INFORMATION SUPPLIED:
○ ○ ○ ○ ○

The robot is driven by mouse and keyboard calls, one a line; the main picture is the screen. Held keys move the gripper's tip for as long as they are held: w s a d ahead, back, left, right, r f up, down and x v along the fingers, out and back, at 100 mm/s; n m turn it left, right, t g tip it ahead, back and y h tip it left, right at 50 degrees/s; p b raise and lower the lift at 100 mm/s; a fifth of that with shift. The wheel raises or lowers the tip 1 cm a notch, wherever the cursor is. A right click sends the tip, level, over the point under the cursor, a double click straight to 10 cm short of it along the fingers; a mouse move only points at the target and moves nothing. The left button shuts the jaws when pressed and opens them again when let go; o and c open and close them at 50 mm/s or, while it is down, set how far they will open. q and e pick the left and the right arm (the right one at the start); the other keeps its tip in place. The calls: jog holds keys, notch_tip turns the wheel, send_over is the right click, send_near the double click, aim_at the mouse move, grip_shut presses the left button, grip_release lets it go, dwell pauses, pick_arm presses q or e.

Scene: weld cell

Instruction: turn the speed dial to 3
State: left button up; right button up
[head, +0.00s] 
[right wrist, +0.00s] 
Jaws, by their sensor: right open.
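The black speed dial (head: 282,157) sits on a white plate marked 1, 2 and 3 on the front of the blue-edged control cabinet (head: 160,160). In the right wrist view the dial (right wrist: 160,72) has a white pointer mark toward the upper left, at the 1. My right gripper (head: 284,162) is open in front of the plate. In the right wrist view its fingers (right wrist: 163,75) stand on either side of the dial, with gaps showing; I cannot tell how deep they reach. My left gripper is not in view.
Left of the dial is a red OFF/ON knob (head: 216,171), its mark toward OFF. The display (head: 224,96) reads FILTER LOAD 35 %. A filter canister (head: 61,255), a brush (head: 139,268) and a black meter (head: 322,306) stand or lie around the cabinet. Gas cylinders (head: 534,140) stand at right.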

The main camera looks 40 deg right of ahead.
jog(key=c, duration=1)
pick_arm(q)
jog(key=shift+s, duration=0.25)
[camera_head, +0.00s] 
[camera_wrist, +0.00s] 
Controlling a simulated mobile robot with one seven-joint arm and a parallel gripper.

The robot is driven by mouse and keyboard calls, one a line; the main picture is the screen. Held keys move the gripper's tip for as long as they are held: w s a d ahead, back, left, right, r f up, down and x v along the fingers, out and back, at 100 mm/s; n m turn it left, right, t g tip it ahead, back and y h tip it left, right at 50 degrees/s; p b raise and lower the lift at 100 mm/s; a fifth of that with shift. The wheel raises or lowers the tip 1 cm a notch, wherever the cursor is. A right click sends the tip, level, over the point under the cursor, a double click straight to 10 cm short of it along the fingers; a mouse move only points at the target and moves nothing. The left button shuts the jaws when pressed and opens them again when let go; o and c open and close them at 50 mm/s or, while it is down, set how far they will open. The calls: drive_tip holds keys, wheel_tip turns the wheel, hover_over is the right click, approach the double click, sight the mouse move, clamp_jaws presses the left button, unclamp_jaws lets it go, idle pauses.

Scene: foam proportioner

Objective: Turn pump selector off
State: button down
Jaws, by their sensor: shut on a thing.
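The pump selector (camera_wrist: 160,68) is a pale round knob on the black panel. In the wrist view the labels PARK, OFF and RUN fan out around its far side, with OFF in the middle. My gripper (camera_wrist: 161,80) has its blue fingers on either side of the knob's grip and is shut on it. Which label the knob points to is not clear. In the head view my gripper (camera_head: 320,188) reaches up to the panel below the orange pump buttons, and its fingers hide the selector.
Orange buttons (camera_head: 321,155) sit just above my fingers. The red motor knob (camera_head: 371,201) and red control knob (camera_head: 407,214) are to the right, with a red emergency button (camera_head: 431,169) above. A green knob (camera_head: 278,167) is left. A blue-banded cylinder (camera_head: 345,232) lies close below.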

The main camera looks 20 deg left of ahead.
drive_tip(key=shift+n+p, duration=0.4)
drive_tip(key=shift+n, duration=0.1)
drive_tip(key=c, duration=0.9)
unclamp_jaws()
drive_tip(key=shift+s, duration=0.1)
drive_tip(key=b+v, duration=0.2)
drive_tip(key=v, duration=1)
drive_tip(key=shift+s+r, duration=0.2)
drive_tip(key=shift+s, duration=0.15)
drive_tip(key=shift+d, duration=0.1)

○ ○ ○ ○ ○

DO THIS:
From the first line to the last, please quote the material above exactly.

RESULT OF THE TASK:
The robot is driven by mouse and keyboard calls, one a line; the main picture is the screen. Held keys move the gripper's tip for as long as they are held: w s a d ahead, back, left, right, r f up, down and x v along the fingers, out and back, at 100 mm/s; n m turn it left, right, t g tip it ahead, back and y h tip it left, right at 50 degrees/s; p b raise and lower the lift at 100 mm/s; a fifth of that with shift. The wheel raises or lowers the tip 1 cm a notch, wherever the cursor is. A right click sends the tip, level, over the point under the cursor, a double click straight to 10 cm short of it along the fingers; a mouse move only points at the target and moves nothing. The left button shuts the jaws when pressed and opens them again when let go; o and c open and close them at 50 mm/s or, while it is down, set how far they will open. q and e pick the left and the right arm (the right one at the start); the other keeps its tip in place. The calls: jog holds keys, notch_tip turns the wheel, send_over is the right click, send_near the double click, aim_at the mouse move, grip_shut presses the left button, grip_release lets it go, dwell pauses, pick_arm presses q or e.

Scene: weld cell

Instruction: turn the speed dial to 3
State: left button up; right button up
[head, +0.00s] 
[right wrist, +0.00s] 
Jaws, by their sensor: right open.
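The black speed dial (head: 282,157) sits on a white plate marked 1, 2 and 3 on the front of the blue-edged control cabinet (head: 160,160). In the right wrist view the dial (right wrist: 160,72) has a white pointer mark toward the upper left, at the 1. My right gripper (head: 284,162) is open in front of the plate. In the right wrist view its fingers (right wrist: 163,75) stand on either side of the dial, with gaps showing; I cannot tell how deep they reach. My left gripper is not in view.
Left of the dial is a red OFF/ON knob (head: 216,171), its mark toward OFF. The display (head: 224,96) reads FILTER LOAD 35 %. A filter canister (head: 61,255), a brush (head: 139,268) and a black meter (head: 322,306) stand or lie around the cabinet. Gas cylinders (head: 534,140) stand at right.

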The main camera looks 40 deg right of ahead.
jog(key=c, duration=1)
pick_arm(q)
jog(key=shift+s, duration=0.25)
[camera_head, +0.00s] 
[camera_wrist, +0.00s] 
Controlling a simulated mobile robot with one seven-joint arm and a parallel gripper.

The robot is driven by mouse and keyboard calls, one a line; the main picture is the screen. Held keys move the gripper's tip for as long as they are held: w s a d ahead, back, left, right, r f up, down and x v along the fingers, out and back, at 100 mm/s; n m turn it left, right, t g tip it ahead, back and y h tip it left, right at 50 degrees/s; p b raise and lower the lift at 100 mm/s; a fifth of that with shift. The wheel raises or lowers the tip 1 cm a notch, wherever the cursor is. A right click sends the tip, level, over the point under the cursor, a double click straight to 10 cm short of it along the fingers; a mouse move only points at the target and moves nothing. The left button shuts the jaws when pressed and opens them again when let go; o and c open and close them at 50 mm/s or, while it is down, set how far they will open. The calls: drive_tip holds keys, wheel_tip turns the wheel, hover_over is the right click, approach the double click, sight the mouse move, clamp_jaws presses the left button, unclamp_jaws lets it go, idle pauses.

Scene: foam proportioner

Objective: Turn pump selector off
State: button down
Jaws, by their sensor: shut on a thing.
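The pump selector (camera_wrist: 160,68) is a pale round knob on the black panel. In the wrist view the labels PARK, OFF and RUN fan out around its far side, with OFF in the middle. My gripper (camera_wrist: 161,80) has its blue fingers on either side of the knob's grip and is shut on it. Which label the knob points to is not clear. In the head view my gripper (camera_head: 320,188) reaches up to the panel below the orange pump buttons, and its fingers hide the selector.
Orange buttons (camera_head: 321,155) sit just above my fingers. The red motor knob (camera_head: 371,201) and red control knob (camera_head: 407,214) are to the right, with a red emergency button (camera_head: 431,169) above. A green knob (camera_head: 278,167) is left. A blue-banded cylinder (camera_head: 345,232) lies close below.

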The main camera looks 20 deg left of ahead.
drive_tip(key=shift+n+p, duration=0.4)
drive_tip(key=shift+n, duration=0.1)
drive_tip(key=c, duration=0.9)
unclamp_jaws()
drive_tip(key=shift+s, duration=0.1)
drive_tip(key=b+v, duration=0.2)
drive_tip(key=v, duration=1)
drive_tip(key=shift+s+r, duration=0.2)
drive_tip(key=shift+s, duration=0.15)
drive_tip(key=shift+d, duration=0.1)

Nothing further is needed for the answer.